木というサステイナビリティ
書斎にかけられていた額。「木は そる 狂う あばれる 生きているから だから 好き」
子供の頃あつらえてもらったという小刀の刃がすっかり小さくなるまで使い続けるほど、木工を愛した秋岡さんは、こうもこうも語っています。「有史以来人類が使いなれて来た素材――石・鉄・銅・アルミ・ガラス・木――その中で人間が生産し得る素材が一つある。木だ。(略)木だけが地球最後の火まで人間が使える素材」(『日本人のくらし 木(しらき)』より)

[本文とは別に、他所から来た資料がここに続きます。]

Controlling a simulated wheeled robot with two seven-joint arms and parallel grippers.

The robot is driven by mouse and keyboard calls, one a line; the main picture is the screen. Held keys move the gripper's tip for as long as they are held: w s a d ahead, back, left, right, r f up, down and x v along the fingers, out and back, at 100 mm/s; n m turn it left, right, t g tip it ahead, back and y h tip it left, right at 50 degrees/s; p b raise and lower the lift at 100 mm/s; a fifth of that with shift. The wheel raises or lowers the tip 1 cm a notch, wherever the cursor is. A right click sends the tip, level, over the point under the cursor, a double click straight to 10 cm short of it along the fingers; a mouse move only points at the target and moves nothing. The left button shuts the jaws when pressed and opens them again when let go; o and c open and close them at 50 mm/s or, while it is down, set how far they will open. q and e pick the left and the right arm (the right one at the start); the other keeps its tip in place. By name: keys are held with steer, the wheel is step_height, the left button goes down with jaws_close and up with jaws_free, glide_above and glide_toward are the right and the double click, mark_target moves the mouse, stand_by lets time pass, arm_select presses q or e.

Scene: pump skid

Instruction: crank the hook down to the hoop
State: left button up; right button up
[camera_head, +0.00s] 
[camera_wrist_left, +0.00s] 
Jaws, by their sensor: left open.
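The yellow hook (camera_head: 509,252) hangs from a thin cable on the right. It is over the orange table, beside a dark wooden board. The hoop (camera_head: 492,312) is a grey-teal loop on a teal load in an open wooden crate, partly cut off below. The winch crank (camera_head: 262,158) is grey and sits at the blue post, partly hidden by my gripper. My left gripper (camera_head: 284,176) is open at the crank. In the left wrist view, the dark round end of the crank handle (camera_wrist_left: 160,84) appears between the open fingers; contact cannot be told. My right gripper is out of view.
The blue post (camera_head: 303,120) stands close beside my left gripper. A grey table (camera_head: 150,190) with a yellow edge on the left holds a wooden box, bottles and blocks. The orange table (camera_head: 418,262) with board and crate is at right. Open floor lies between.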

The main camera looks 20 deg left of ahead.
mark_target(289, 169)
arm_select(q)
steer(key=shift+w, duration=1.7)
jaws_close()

1970年代当時、すでに予測されていた地球の人口70億に、ついに到達してしまった現在、「木」に代表される「サステイナビリティ」と、もっと真剣に向き合わなければならない時代となりました。秋岡さんの思想は、311以降の日本人のモノとの向き合い方に、大きなアドバイスを与えてくれることでしょう。
子供のような明るさと、よく動く手
秋岡さんが作り続けた竹とんぼの数々。愛飲していたウイスキーのボトルに、無造作に挿してあったという
多くの分野で活躍した秋岡さんが、終生作り続けたのは、展覧会場入り口に展示された「竹とんぼ」。生涯作品5000本とも8000本とも言われるその一本一本はすべて異なっており、美しさ、完成度の高さに驚かされます。
重い戦争体験を背負いながらも、子供のための創作を志し、「遊ぶ」心を忘れなかった不思議な明るさと、デザイナーでありながら自ら「手を動かすこと」を最も尊んだ秋岡さんの精神が、これらの竹とんぼたちに凝縮しているように思えます。そして、私たちの暮らしをシンプルに、美しくしてくれるものとは、この二つなのではないでしょうか。